Athearn’s years at Boston University were highly productive. He wrote or edited 21 volumes and scores of articles, and assumed leadership positions in the International Sunday School Association, and the Inter-Church World Movement, and the World Federation of Education. In 1928, Athearn announced that he was taking a year’s leave to pursue these extra-curricular activities. The present token expressed the expectation that he would return to lead the BU School of Religious Education and Social Service to new heights:

Fondly do we hope, earnestly do we pra­­y that the past ten years may be but a dim prophecy of the glorious material and academic triumph which await the School in the future.

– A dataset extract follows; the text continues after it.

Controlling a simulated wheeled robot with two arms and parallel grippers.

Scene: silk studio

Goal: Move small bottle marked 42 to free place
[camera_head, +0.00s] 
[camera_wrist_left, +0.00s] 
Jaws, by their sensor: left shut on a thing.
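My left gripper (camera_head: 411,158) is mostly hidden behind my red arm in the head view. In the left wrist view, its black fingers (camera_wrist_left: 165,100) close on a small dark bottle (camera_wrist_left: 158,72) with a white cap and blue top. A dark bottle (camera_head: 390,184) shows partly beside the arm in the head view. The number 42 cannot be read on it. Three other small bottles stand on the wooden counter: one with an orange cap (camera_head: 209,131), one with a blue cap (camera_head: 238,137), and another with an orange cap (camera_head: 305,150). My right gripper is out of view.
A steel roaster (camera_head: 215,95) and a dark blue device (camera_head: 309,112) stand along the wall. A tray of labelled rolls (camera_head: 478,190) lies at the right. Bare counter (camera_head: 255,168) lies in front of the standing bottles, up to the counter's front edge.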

And that is why we bid you a hearty Godspeed as you enter upon your year of well-earned rest.

May you return not only with renewed strength, but also with renewed confidence that the future is “bright as the promises of God.”

But it was not to be. Athearn had clashed with the trustees over the financial aspects of the school’s mission. As one sympathetic commentator noted, “They saw the dollar; he saw the soul. They, the representatives of a church college, expected to make a profit on the religious education of American youth. Dr. Athearn, the friend of the students, expected that a church college would serve the youth and make it as easy as possible for them to secure the education that would enable them, in turn, to serve the church.”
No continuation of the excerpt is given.